The third data transfer agreement implemented was the Data Privacy Framework (DPF). The EU-U.S. DPF was challenged by Latombe citing, among other claims, the U.S. Data Protection Review Court lacked true independence and impartiality, established as a key redress pillar under the DPF, and the sufficiency of safeguards governing bulk data collection by U.S. surveillance and intelligence agencies without prior authorization from EU citizens and lacked adequate oversight. The concerns were consistent with those raised in the Schrems I and Schrems II cases. Nevertheless, the European General Court dismissed Latombe’s actions in its entirety, upholding the European Commission’s adequacy decision.

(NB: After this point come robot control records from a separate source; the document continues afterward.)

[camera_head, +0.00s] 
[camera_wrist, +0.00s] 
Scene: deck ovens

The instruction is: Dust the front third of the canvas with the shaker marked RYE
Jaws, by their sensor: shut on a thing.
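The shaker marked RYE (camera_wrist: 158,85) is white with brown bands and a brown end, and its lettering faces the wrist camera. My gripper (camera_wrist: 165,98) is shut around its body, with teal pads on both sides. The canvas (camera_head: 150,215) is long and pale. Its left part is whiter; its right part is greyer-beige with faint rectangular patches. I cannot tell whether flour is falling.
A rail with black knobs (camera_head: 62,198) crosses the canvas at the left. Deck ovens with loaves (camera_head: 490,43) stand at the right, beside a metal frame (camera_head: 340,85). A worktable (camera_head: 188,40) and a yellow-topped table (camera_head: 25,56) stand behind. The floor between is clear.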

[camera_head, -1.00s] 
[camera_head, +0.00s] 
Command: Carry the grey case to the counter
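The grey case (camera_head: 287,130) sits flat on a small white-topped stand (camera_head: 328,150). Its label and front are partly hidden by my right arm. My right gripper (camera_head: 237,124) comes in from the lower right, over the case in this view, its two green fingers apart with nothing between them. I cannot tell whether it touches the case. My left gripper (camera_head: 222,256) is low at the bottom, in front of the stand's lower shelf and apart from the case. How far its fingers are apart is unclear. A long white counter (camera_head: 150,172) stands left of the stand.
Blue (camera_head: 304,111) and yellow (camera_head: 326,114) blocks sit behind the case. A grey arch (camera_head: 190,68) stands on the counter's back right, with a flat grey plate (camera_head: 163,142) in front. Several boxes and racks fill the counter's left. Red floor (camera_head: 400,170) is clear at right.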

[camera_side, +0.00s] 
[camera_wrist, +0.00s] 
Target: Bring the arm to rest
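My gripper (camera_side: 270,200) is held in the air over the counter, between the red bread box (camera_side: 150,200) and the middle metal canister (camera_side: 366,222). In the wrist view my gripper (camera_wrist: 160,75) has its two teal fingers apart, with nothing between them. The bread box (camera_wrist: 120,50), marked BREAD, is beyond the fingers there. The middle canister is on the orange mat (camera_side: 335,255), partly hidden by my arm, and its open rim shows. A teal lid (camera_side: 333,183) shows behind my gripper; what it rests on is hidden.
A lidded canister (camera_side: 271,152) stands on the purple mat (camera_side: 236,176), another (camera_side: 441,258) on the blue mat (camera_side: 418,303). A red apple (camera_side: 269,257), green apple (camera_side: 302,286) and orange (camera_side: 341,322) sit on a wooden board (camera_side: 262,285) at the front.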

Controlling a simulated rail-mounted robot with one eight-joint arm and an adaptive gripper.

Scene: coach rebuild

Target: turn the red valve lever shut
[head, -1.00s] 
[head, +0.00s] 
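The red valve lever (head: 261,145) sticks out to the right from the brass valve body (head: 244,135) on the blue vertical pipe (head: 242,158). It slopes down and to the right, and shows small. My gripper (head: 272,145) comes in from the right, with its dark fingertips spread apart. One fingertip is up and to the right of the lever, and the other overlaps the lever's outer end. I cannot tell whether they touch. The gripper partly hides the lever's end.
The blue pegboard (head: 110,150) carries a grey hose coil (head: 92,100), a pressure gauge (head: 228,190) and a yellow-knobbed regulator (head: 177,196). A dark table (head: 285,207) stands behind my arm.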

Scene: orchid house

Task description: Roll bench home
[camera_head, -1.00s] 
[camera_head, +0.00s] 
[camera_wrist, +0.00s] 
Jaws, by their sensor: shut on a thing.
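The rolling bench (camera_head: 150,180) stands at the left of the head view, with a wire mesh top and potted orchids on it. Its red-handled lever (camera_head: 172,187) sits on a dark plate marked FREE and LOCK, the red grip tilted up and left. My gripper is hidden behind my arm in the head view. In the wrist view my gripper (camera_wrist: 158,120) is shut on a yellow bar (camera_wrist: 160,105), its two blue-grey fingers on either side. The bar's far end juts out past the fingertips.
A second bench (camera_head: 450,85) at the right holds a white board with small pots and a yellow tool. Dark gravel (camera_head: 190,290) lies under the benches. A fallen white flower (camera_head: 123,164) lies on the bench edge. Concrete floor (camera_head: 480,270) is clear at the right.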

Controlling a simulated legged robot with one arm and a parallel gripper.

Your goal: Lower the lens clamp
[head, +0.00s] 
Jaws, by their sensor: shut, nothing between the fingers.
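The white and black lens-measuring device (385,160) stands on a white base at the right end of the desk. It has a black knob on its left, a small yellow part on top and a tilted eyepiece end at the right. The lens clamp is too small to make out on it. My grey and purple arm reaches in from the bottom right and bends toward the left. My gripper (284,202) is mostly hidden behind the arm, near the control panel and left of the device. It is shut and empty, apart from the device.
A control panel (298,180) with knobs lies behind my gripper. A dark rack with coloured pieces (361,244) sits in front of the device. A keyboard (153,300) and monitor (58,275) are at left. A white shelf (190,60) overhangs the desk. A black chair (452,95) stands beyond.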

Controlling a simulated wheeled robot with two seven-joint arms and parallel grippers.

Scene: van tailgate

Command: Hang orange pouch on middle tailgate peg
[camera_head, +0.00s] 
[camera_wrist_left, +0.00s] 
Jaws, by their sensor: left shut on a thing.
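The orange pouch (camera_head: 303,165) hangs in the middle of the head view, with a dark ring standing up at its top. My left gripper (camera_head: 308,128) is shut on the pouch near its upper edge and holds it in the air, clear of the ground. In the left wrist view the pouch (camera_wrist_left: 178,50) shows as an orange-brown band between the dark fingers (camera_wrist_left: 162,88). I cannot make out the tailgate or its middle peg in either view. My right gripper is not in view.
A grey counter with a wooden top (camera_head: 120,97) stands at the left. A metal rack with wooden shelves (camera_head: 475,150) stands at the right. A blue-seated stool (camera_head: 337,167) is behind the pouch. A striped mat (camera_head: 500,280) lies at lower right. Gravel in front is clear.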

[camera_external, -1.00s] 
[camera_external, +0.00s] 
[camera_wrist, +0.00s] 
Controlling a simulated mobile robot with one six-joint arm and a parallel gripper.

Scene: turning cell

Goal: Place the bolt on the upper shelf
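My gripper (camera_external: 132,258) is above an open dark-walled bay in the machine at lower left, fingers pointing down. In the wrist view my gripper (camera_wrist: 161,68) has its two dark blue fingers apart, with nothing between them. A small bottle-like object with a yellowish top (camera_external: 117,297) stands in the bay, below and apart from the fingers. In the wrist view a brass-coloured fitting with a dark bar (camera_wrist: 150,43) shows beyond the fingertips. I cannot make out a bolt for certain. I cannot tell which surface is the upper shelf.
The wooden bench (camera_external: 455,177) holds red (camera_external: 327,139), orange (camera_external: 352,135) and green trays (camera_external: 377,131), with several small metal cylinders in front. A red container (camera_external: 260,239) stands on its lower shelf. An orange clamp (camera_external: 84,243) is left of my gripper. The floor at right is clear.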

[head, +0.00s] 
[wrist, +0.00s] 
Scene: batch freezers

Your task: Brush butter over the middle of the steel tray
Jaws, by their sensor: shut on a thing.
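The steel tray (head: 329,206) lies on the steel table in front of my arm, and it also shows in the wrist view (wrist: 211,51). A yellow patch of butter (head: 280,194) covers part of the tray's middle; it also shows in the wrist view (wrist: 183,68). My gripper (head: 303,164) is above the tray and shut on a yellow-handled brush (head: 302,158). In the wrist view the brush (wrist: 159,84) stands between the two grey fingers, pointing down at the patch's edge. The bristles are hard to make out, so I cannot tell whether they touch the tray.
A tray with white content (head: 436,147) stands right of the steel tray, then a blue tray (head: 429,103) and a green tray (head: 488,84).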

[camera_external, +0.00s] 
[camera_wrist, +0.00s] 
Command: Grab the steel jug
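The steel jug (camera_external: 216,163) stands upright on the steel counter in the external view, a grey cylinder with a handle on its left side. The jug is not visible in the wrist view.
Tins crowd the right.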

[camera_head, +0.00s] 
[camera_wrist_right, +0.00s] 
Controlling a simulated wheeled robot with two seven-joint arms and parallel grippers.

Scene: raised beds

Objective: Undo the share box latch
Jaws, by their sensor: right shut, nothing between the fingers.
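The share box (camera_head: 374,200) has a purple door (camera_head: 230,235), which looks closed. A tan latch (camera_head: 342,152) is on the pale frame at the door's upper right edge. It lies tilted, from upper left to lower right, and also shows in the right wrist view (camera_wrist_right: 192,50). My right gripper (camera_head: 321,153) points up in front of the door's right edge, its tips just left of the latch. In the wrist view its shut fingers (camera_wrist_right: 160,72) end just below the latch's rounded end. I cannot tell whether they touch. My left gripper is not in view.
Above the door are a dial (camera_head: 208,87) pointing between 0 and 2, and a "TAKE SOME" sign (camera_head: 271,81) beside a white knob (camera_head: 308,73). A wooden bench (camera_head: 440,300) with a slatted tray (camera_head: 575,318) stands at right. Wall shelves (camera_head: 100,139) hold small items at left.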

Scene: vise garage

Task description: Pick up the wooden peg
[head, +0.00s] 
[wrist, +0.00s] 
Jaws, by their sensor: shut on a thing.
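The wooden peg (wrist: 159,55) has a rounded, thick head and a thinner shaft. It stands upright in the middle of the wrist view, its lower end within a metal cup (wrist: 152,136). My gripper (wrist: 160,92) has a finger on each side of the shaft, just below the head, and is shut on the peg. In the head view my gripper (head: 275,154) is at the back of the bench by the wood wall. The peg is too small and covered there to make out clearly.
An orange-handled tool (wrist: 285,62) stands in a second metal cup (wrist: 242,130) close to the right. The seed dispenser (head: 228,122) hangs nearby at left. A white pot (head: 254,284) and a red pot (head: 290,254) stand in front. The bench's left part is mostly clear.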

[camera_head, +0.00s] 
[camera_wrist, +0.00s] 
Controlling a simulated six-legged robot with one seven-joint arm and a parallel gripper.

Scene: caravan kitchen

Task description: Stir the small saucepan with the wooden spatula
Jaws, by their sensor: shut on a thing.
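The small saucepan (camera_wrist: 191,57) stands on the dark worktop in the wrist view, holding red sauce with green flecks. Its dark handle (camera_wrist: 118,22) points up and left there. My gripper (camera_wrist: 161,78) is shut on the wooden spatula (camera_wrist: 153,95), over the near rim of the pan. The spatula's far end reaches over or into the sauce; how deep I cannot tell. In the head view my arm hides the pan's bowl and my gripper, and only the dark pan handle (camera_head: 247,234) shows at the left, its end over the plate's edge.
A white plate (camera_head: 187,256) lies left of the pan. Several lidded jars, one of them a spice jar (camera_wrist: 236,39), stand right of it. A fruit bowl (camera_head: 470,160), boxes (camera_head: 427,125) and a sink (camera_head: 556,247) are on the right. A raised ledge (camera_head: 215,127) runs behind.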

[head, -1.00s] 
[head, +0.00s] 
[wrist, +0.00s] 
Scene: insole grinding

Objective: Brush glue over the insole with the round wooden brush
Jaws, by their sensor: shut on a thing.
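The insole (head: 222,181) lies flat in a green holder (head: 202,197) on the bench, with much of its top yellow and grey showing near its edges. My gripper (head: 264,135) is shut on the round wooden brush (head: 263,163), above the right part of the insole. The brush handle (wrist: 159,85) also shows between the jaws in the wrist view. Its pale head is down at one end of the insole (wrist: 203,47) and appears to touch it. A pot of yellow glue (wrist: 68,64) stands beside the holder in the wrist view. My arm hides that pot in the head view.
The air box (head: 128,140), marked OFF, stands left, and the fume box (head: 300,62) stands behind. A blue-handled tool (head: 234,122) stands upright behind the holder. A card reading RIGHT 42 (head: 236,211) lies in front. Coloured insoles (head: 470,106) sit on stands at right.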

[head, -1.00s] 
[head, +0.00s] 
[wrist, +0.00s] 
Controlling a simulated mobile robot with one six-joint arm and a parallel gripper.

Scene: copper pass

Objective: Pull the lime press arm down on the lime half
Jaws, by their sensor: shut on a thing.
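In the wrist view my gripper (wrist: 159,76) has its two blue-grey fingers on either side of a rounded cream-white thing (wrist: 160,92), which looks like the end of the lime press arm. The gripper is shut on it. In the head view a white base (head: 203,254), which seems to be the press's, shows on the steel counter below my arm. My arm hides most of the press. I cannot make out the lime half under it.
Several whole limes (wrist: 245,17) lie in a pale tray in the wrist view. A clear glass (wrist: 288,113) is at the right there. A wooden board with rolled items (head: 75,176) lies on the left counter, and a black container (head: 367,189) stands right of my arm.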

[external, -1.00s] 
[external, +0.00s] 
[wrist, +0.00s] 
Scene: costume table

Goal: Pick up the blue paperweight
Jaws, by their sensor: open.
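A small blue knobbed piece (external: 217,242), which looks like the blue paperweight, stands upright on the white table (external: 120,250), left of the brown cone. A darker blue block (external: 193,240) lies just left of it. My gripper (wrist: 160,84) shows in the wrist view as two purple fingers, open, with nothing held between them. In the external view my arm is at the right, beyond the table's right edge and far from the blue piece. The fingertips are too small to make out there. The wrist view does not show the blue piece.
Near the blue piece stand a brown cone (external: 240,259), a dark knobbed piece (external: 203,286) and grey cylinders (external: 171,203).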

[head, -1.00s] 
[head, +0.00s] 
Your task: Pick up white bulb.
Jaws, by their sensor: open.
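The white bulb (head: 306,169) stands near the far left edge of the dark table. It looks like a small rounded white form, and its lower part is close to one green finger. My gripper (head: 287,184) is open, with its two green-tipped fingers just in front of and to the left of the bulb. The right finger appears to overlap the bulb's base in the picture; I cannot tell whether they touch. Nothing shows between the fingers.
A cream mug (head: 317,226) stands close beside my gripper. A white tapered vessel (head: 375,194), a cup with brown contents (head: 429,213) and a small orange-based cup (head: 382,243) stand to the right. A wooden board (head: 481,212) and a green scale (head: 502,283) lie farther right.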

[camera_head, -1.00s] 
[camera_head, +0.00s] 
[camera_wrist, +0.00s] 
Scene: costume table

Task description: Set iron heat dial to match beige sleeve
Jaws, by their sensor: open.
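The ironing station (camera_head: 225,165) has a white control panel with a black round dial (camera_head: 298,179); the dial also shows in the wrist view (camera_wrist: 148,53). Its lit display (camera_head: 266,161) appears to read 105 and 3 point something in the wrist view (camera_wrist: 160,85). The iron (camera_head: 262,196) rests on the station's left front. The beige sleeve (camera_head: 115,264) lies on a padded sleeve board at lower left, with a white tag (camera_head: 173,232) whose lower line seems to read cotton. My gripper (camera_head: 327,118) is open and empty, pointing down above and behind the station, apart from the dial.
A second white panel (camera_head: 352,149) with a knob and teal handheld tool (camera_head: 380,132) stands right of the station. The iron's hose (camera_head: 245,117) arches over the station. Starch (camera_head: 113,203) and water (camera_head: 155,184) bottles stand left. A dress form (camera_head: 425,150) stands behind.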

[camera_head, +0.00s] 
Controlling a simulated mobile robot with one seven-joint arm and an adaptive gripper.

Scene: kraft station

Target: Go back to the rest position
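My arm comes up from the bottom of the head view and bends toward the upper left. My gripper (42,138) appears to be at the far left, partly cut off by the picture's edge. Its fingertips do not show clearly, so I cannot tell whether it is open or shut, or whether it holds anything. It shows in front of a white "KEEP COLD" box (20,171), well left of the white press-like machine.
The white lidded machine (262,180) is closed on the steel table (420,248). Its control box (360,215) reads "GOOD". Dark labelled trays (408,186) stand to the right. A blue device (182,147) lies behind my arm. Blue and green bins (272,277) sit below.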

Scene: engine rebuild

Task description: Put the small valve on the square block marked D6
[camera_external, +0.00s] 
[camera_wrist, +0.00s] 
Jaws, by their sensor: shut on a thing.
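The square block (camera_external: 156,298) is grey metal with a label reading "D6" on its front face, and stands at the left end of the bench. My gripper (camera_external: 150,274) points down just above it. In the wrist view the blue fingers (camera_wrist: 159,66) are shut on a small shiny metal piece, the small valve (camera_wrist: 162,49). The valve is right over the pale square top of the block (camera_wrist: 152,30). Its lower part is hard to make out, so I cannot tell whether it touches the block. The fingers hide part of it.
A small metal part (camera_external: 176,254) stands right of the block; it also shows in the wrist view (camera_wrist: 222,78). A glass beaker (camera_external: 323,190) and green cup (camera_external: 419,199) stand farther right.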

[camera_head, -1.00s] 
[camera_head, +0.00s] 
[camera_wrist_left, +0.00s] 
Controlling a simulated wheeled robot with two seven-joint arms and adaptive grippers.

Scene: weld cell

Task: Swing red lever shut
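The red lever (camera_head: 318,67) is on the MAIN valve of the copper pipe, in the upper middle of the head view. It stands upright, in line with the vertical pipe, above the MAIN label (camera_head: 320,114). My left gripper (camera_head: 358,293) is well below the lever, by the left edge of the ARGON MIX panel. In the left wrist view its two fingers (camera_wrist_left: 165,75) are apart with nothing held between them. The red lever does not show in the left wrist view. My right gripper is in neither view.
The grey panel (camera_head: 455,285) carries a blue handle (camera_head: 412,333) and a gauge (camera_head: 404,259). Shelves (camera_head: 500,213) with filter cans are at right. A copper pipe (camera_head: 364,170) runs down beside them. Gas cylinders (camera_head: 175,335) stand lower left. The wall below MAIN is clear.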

The Latombe judicial challenge against the EU-U.S. Data Privacy Framework has been stopped by the European General Court. The ruling on September 3, 2025, conflicted with previously attempted EU-U.S. data transfer frameworks. The court dismissed the challenge brought by Philippe Latombe, Member of French Parliament (Latombe) to annul the DPF and reinforced the DPF’s validity of the European Commission’s adequacy determination for the U.S.
Data Privacy Framework
The most recent data transfer agreement between the EU-U.S. is the Data Privacy Framework (DPF). The DPF includes three different frameworks: (i) EU-U.S. Data Privacy Framework (EU-U.S. DPF), (ii) the UK Extension to the EU-U.S. Data Privacy Framework (UK Extension to the EU-U.S. DPF), and (iii) the Swiss-U.S. Data Privacy Framework (Swiss-U.S. DPF). The DPF was developed to alleviate challenges faced by transatlantic commerce of U.S organizations. The DPF provides U.S. organizations with reliable mechanism that are consistent with EU, UK, and Swiss law for personal data transfers to the U.S. from the European EU (EU) and European Economic Area (EEA), the United Kingdom and Switzerland.
U.S. organizations participating in the EU-U.S. DPF may receive personal data from the EU/EEA in reliance on the EU-U.S. DPF after the European Commission issued the U.S. adequacy decision on July 10, 2023 ((EU) 2023/1795). The adequacy decision enables the transfer of EU personal data to participating organizations consistent with EU law. U.S. organizations participating in the UK Extension to the EU-U.S. DPF may receive personal data from the United Kingdom and Gibraltar in reliance on the UK Extension to the EU-U.S. DPF. The data bridge for the UK Extension to the EU-U.S. DPF enables the transfer of UK and Gibraltar personal data to participating organizations consistent with UK law. Lastly, U.S. organizations participating in the Swiss-U.S. DPF may receive personal data from Switzerland in reliance on the Swiss-U.S. DPF, due to Switzerland’s recognition of adequacy for the Swiss-U.S. DPF. The recognition of adequacy enables the transfer of Swiss personal data to participating organizations consistent with Swiss law.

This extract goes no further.